Abundan entre la imaginería de las gradas las banderas y las pancartas. Una de ellas, ilustrada con un lanzacohetes en acción, exhibe el lema: “Nobiscum est Deus”, o sea, “Dios está con nosotros”. En muchos hombros se ven los tryzub, tridentes ucranianos de añeja reminiscencia vikinga, y visten los competidores camisetas caqui o verde castrense, como si el área de contendientes fuera un cuartel.
Al fin y al cabo, los ucranianos que han venido a combatir por los títulos de strongman contra norteamericanos, estonios e irlandeses en Madrid son veteranos de guerra.
Contra el olvido
Dos de de esos excombatientes hablan entre sí, tocados con la misma cachucha negra de beisbolero, después de haber echado el bofe tirando de las riendas de una aerobike con una sola mano, la misma, pues los dos tienen la misma lesión: la metralla les mordió el brazo izquierdo y se lo llevó.
A Serhii Dubov, de 43 años, un tipo de dos metros y pico y barba oscura que nadie querría encontrarse de frente en una batalla, le arrancó la extremidad una granada de artillería en una posición cercana a la planta de Azovstal. A Roman Meshcheryakov, de 44, fue un misil lo que le dejó sin brazo cuando avanzaba, fusil en mano, por una de las calles de la ciudad.
Los dos cayeron en Mariupol en abril de 2022. Los jubilaron sendas explosiones tras 15 y 26 años respectivamente de carrera militar. Han causado baja en la guardia fronteriza ucraniana pasando a ser alta en el escalafón de strongmen de su país. Estos dos forman parte de una selección de 50 que salió de una reñida competición en Kiev en abril pasado.

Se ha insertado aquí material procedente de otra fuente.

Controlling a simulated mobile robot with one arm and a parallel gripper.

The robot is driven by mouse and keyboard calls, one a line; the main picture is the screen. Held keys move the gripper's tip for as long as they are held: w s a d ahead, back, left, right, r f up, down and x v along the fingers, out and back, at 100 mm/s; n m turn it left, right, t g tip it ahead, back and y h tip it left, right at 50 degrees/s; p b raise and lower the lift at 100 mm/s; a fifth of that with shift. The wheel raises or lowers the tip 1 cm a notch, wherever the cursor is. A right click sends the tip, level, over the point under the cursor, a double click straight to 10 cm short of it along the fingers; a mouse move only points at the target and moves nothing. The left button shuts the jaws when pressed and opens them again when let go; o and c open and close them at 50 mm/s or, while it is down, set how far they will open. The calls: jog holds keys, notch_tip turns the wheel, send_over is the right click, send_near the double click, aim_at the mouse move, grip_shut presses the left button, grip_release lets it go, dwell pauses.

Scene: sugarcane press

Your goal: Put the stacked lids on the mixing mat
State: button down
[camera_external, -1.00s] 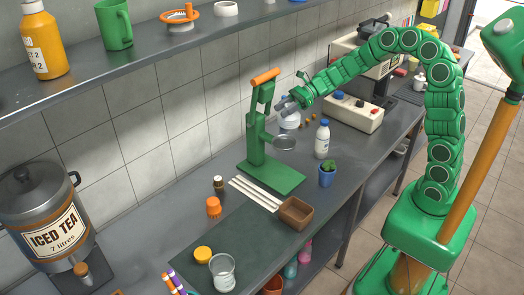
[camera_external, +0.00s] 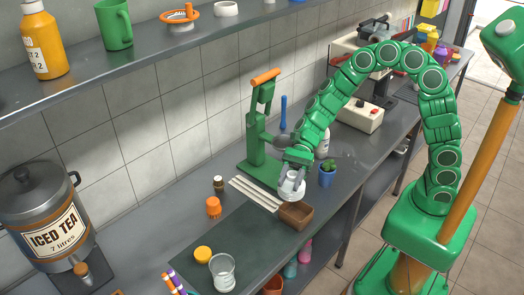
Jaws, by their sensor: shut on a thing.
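My gripper (camera_external: 291,180) points down over the counter, just behind the wooden box, and is shut on the white stacked lids (camera_external: 292,191). The lids are held above the counter, between the green press and the potted plant. The gripper hides part of them, so I cannot tell how many there are. The mixing mat (camera_external: 246,245) is a dark green sheet lying flat on the counter, nearer the camera. A glass beaker (camera_external: 222,272) and a yellow-orange lid (camera_external: 203,254) are at its front left.
The green press (camera_external: 262,150) stands behind the gripper, with white sticks (camera_external: 254,193) beside it. The brown wooden box (camera_external: 296,215) is at the mat's right end. A potted plant (camera_external: 327,175) stands to the right. The mat's middle is clear.

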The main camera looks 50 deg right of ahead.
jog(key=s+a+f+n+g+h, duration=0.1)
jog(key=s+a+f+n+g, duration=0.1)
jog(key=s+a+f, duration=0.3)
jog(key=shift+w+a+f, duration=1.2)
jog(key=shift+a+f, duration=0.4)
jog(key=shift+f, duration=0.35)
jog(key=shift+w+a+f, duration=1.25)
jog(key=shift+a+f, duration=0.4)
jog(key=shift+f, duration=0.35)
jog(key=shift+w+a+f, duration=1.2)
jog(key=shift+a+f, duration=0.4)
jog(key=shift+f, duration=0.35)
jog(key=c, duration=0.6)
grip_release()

Dice Roman que le parece “muy interesante venir a España”, pero no por ilustrarse, sino “para que la gente conozca el caso de mis compañeros”. Lo dice el mismo día en que la opinión pública internacional ha girado la mirada desde Ucrania hasta el Líbano.
Serhii se da la vuelta, y muestra una ilustración en el espaldar de su camieta. Es uno de esos calendarios propios de pareces de celdas en una vieja prisión. Seis rayas verticales y una cruzada hacen una semana; y otra; y otra. Él mismo pasó mes y medio cautivo de los rusos, antes de verse beneficiado por un intercambio de prisioneros. “Hay que influir a los líderes de todas partes del mundo para que liberen a los compañeros capturados”, dice al posar para las fotos.

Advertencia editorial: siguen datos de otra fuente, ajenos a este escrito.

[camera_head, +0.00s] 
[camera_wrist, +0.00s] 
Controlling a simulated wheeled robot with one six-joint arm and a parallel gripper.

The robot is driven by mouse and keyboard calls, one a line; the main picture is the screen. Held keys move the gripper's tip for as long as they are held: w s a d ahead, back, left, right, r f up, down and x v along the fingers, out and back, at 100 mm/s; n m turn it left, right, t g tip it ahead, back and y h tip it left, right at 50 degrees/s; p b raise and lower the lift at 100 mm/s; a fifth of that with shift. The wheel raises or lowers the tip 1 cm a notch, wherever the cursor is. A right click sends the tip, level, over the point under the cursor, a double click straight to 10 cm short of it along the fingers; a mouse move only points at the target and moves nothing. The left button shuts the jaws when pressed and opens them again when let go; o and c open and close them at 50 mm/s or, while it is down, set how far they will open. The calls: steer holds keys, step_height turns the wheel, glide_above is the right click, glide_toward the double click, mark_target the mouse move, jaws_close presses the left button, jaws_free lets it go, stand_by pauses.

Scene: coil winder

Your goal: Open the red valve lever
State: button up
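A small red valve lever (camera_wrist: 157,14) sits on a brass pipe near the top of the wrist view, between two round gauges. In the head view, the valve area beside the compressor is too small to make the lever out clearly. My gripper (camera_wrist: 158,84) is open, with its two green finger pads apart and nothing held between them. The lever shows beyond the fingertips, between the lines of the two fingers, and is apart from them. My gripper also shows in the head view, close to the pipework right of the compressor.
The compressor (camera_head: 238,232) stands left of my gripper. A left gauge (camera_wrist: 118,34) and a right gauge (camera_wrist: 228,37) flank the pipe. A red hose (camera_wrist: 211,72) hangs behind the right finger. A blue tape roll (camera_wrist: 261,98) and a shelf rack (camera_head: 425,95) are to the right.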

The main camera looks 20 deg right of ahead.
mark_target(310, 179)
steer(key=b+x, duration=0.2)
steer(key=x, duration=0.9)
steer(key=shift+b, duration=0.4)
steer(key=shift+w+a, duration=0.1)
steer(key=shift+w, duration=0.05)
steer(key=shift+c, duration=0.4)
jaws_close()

Ambos se colocan ante las cámaras como si ya fueran profesionales, cerrando a veces el puño con el pulgar hacia arriba. Aprendieron a hacerlo para los medios de su país, pero se diplomaron en los Juegos Olímpicos de París, en cuya apertura participaron este verano pasado mostrando su amputación.

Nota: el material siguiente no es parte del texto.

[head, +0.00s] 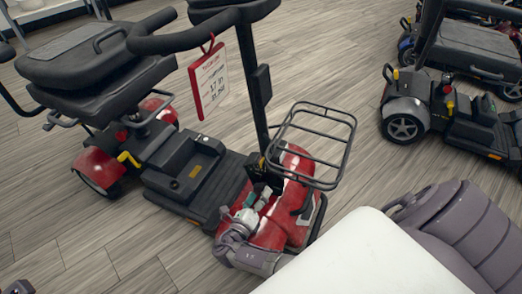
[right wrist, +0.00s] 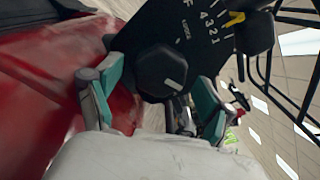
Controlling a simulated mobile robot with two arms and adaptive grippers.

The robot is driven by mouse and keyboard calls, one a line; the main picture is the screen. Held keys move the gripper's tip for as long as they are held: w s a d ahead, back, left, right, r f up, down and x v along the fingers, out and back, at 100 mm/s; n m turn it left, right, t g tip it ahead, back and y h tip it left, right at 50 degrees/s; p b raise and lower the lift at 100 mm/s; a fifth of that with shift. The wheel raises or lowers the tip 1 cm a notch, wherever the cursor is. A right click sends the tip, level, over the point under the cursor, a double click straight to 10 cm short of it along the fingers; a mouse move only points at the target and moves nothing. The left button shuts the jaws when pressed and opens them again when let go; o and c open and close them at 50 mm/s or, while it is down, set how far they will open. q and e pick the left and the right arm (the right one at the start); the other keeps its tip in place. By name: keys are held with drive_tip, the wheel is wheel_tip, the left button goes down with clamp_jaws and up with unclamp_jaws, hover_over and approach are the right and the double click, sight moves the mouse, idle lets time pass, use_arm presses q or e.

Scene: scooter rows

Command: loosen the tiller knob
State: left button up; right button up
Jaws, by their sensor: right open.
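In the right wrist view, the tiller knob (right wrist: 160,72) is a black, faceted knob with a white mark. It sits by a black plate (right wrist: 208,52) with white numbers and a yellow pointer. My right gripper (right wrist: 158,88) is open, with one teal-padded finger on each side of the knob's near side. Gaps show between the knob and both fingers. In the head view my right gripper (head: 254,200) is low at the red scooter's front (head: 285,215), near the foot of the tiller post (head: 258,95). The knob cannot be made out there. My left gripper is not in view.
A wire basket (head: 318,142) overhangs the red scooter's front, close to my right gripper. A red-edged tag (head: 209,80) hangs from the handlebar. A black seat (head: 95,60) is at left. Another scooter (head: 425,110) stands right, with open wood floor (head: 355,60) between.

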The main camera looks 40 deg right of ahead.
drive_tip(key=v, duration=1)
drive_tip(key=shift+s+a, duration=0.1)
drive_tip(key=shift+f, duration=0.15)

Resulta curioso el sonido que viene desde la barra aneja a la carpa de competición, donde un hostelero de street food barcelonés, el dueño de Chuchy Hot Dogs, surte a estos gigantes de suculentos perritos con pepinillo, cebolla picada y añadidos a voluntad. Comen los ucranianos y ucranianas junto al puesto, sentados entre los demás competidores. Fuman algunos como carreteros. Levantan sus latas de refresco, que se les quedan pequeñas en las manazas. Hacen sonreir con comentarios ininteligibles a un muchacho al que el fuego enemigo dejó ciego, con la cara helada en expresión de sorpresa permanente. Y muchos de ellos ríen mucho. Ríen más de lo que pudiera esperarse entre tanto infortunio esparcido por la cancha. Pero ya lo decía Tarnaovskyy al final de su breve entrevista con este diario, plantado de pie sobre su prótesis plateada: “Estamos vivos, tío”.